### [GIVEN EXERCISE]
Look through the material below and copy exactly the lines from the line with "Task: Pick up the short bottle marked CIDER" to the line with "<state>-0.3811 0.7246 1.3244", those two lines included.

### [RECORDED INFORMATION]
--- START ---

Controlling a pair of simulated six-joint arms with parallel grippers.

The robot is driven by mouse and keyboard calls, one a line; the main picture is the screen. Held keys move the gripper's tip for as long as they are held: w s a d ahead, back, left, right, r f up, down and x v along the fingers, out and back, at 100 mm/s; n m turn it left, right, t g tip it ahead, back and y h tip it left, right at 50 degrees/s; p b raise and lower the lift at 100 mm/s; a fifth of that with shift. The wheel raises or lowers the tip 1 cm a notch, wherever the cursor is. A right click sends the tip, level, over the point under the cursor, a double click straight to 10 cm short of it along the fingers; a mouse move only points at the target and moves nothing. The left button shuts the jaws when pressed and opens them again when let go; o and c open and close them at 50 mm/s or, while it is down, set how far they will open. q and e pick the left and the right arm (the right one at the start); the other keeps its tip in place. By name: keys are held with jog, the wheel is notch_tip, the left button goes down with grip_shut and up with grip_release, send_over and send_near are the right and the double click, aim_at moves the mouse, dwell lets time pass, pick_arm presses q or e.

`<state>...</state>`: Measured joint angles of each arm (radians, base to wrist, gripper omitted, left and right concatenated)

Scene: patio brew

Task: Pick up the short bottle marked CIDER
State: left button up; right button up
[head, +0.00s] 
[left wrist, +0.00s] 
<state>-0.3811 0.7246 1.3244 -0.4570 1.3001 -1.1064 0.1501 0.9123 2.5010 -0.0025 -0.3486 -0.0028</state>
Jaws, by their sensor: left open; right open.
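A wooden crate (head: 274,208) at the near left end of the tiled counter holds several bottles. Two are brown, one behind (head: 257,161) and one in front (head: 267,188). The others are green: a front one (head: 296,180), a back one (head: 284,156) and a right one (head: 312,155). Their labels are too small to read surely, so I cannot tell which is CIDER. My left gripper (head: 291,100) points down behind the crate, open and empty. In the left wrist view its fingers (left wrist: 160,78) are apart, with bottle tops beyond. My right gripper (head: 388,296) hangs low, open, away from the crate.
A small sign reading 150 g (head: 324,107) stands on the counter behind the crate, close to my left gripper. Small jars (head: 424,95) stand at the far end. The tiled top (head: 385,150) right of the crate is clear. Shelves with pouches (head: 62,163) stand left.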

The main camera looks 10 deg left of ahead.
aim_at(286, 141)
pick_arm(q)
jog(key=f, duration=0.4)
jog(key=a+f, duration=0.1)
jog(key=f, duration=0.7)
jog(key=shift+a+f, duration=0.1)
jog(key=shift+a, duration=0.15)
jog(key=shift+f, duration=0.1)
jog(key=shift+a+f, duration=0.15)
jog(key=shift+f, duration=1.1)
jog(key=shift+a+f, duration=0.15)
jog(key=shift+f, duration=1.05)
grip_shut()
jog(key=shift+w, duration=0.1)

--- END ---

### [WRITTEN SOLUTION]
Task: Pick up the short bottle marked CIDER
State: left button up; right button up
[head, +0.00s] 
[left wrist, +0.00s] 
<state>-0.3811 0.7246 1.3244 -0.4570 1.3001 -1.1064 0.1501 0.9123 2.5010 -0.0025 -0.3486 -0.0028</state>

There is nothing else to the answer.